The way to do this is to read directly into a temporary char[] buffer.
Here is a slightly modified version of your code that does this (minus all the error checking, exception handling etc. for clarity):
URL url = new URL("http://www.google.com/");
URLConnection connection;
connection = url.openConnection();
InputStream in = connection.getInputStream();
BufferedReader bf = new BufferedReader(new InputStreamReader(in));
StringBuffer html = new StringBuffer();
char[] charBuffer = new char[4096];
int count=0;
do {
count=bf.read(charBuffer, 0, 4096);
if (count>=0) html.append(charBuffer,0,count);
} while (count>0);
bf.close();
For even more performance, you can of course do little extra things like pre-allocating the character array and StringBuffer if this code is going to be called frequently.
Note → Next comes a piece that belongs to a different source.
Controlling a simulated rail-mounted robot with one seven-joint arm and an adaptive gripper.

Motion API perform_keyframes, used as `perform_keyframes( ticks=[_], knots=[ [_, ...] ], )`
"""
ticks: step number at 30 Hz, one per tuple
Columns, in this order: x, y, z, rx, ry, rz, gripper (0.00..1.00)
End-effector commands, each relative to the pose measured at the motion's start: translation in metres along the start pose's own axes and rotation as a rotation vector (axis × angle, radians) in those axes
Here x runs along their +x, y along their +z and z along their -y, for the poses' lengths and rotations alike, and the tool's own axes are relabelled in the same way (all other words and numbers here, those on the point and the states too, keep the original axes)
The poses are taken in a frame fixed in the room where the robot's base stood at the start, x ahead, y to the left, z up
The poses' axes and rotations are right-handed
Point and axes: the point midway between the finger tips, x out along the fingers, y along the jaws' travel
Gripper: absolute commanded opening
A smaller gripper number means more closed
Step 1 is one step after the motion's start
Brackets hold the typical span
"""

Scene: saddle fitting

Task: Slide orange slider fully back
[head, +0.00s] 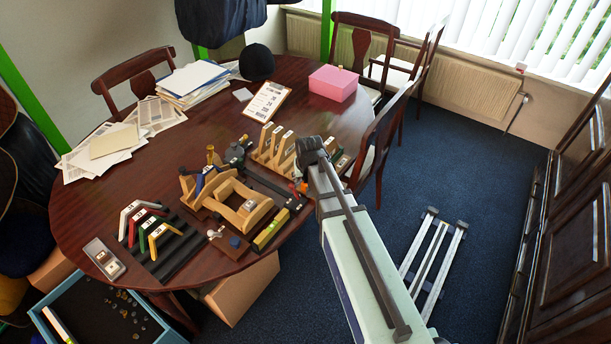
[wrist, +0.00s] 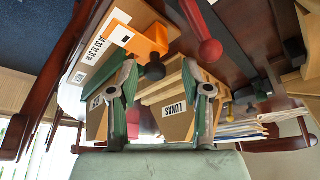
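The orange slider (wrist: 148,40) shows in the wrist view, upper left, beside a pale wooden block with a printed label (wrist: 112,38). A dark round knob (wrist: 155,70) is next to its lower end; I cannot tell whether the knob belongs to it. My gripper (wrist: 162,88) is open, its two green-padded fingers apart with nothing gripped between them. The slider and knob appear beyond the fingers, apart from them. In the head view my gripper (head: 309,152) is over the right part of the table; its fingers and the slider are hard to make out there.
In the head view, upright wooden pieces (head: 272,146), a wooden saddle-like frame (head: 238,205) and a colored rack (head: 150,232) crowd the table. A pink box (head: 333,83) stands behind.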

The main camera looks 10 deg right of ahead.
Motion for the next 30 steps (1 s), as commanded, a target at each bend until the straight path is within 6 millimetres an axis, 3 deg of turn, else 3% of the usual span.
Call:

You can try using commons-io from apache (http://commons.apache.org/io/api-release/org/apache/commons/io/IOUtils.html)
new String(IOUtils.toCharArray(connection.getInputStream()))
There are some technical considerations. You may wish to use HTTPURLConnection instead of URLConnection.
HTTPURLConnection supports chunked transfer encoding, which allows you to process the data in chunks, rather than buffering all of the content before you start doing work. This can lead to an improved user experience.
Also, HTTPURLConnection supports persistent connections. Why close that connection if you're going to request another resource right away? Keeping the TCP connection open with the web server allows your application to quickly download multiple resources without spending the overhead (latency) of establishing a new TCP connection for each resource.
Tell the server that you support gzip and wrap a BufferedReader around GZIPInputStream if the response header says the content is compressed.